Hadley’s Orient Hotel is home to the country’s richest landscape art prize, and every year the historic hotel, in Hobart’s CBD, fills with art-minded patrons eager to find out who will be taking home the $100,000 award.
This year’s winner, announced on Friday morning at the almost 200-year-old hotel, is senior Yankunytjatjara artist Vicki Yatjiki Cullinan from Indulkana Community, on the Anangu Pitjantjatjara Yankunytjatjar lands, in South Australia.
“It’s my country, a place where my family and I grew up,” Cullinan tells Broadsheet of her winning painting Ngayuku Ngura (My Country), a mesmerising canvas of vibrant reds. “I grew up in that landscape, travelling through the communities. There are waterholes, sandhills and creeks. After it rains the flowers come out – they are pink and purple. This painting shows the landscape after the rainy season.”
Cullinan has been painting, printmaking and drawing for 20 years. She’s a leader in her community who now mentors a new generation of artists.
Her painting was selected from 30 finalists by a panel of three judges, including Tasmanian artist Milan Milojevic, curator and associate professor at the University of Queensland Dr Fiona Foley, and Archibald and Sulman Prize winner Wendy Sharpe AM, one of Australia’s most acclaimed contemporary painters.
“Every time you look at it, it gives you more,” Sharpe tells Broadsheet of Cullinan’s work. “If you walk out of the room and then back in again it gives you a surprise every time.”
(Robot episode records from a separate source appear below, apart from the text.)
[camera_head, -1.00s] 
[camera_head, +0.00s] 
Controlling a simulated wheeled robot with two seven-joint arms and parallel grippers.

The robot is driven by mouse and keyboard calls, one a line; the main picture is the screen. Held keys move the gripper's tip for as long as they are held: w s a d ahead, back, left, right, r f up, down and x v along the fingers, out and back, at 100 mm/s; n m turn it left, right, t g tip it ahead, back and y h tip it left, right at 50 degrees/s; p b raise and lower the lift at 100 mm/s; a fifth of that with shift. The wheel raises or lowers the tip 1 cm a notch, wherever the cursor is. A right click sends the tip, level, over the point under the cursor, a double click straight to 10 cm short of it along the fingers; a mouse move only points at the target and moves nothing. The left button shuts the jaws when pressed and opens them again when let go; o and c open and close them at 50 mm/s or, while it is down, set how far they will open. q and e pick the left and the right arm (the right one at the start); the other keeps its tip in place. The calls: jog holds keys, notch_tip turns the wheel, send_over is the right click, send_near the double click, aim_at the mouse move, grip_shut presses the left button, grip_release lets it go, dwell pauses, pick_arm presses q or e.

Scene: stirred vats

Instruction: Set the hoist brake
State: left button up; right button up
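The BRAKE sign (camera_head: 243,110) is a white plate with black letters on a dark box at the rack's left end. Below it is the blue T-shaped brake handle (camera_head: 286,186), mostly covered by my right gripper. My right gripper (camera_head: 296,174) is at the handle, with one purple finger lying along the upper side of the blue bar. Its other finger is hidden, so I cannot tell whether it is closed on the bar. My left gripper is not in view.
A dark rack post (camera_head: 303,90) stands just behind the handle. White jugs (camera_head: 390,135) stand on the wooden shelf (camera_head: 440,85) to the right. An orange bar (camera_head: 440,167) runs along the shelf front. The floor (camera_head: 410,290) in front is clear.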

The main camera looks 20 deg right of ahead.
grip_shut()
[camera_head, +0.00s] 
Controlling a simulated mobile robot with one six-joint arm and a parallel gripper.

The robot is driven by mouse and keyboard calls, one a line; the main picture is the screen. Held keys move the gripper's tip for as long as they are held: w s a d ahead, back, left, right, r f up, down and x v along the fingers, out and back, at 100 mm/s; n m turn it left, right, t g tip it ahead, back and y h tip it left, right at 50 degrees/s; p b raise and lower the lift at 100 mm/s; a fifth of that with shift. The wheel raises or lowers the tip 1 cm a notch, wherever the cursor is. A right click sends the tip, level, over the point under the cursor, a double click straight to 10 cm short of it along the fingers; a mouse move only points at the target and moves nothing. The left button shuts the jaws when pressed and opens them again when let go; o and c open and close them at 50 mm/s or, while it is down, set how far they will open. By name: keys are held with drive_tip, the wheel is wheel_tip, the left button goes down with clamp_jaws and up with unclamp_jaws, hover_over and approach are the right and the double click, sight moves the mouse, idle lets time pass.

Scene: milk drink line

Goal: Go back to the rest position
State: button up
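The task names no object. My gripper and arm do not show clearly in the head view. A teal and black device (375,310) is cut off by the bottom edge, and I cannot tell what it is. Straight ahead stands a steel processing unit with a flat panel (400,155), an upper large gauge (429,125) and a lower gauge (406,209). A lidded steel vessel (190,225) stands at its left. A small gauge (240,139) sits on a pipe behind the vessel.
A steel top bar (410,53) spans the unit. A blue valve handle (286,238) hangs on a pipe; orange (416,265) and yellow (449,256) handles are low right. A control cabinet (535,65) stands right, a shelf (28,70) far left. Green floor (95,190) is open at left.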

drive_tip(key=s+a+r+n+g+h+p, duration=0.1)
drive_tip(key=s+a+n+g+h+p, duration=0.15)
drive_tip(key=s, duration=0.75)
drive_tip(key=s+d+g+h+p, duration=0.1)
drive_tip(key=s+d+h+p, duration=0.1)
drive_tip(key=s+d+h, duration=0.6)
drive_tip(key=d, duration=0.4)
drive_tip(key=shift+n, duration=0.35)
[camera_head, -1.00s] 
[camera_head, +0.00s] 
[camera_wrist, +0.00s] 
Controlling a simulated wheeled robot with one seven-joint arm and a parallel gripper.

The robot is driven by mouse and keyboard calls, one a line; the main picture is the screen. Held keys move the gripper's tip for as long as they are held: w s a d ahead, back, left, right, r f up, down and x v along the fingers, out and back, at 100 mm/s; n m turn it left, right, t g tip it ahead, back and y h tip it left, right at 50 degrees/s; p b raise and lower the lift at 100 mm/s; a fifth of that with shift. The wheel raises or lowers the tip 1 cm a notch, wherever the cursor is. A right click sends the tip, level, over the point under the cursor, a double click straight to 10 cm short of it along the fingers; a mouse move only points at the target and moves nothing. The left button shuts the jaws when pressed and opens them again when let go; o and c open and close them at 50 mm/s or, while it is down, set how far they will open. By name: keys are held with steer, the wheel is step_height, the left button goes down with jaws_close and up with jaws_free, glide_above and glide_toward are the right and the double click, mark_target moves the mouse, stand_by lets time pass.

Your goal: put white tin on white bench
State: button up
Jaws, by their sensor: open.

This year the prize received 500 entries, with representation from every state. Of the 30 finalists, 70 per cent are female and 50 per cent are Indigenous.
The prize, which is not exclusively for paintings, is awarded for the best depiction of the Australian landscape in a two-dimensional form. Previous winners include Hobart’s David Stephenson, Tuppy Ngintja Goodwin from the Mimili Maku Arts group in central Australia, and the late Kunmanara (Peter) Mungkuri, who won the inaugural prize in 2017. As the prize is acquisitive, these paintings hang in the hotel’s lobby and public spaces, adding to the hotel’s growing art collection.
The prize money, and the cost of running the exhibition, is gifted by businessman and Hadley’s co-owner Don Neil, whose history with the hotel goes back over half a century.
“I grew up in rural Victoria and first came to Hadley’s to sell shoes as a 20-year-old,” Neil tells Broadsheet. “Ever since that time I’ve thought of Hadley’s as a very special place.”
In 1996 Neil redeveloped Hobart’s Old Woolstore Apartment Hotel. He says that the “MONA effect” (the impact David Walsh’s Museum of Old and New Art had on visitation to and business in the city) boosted the profits of many of Hobart’s hotels, making it possible for him to acquire Hadley’s when it came on the market. In 2016, he launched the first Hadley’s Art Prize.
“I got an E for art at school,” Neil says. “While I’ve never been any good at it, I enjoy art and Tasmania is really now an island of art. Art-loving tourists have been flocking to Tasmania since MONA [opened] and there are so many artists living in the state. I wanted the prize to contribute to the growing art scene in Tasmania and be a legacy for our family.
“Hadley’s was filled with art in the late 19th and early 20th centuries. One of the landlords was a landscape painter who won an art prize, so a prize seemed like a fitting way to bring art back to Hadley’s.”
The Hadley’s Art Prize exhibition runs from July 22 to August 20. Entry to the exhibition is free, and artworks are for sale. A public events program, including talks, will run alongside the exhibition.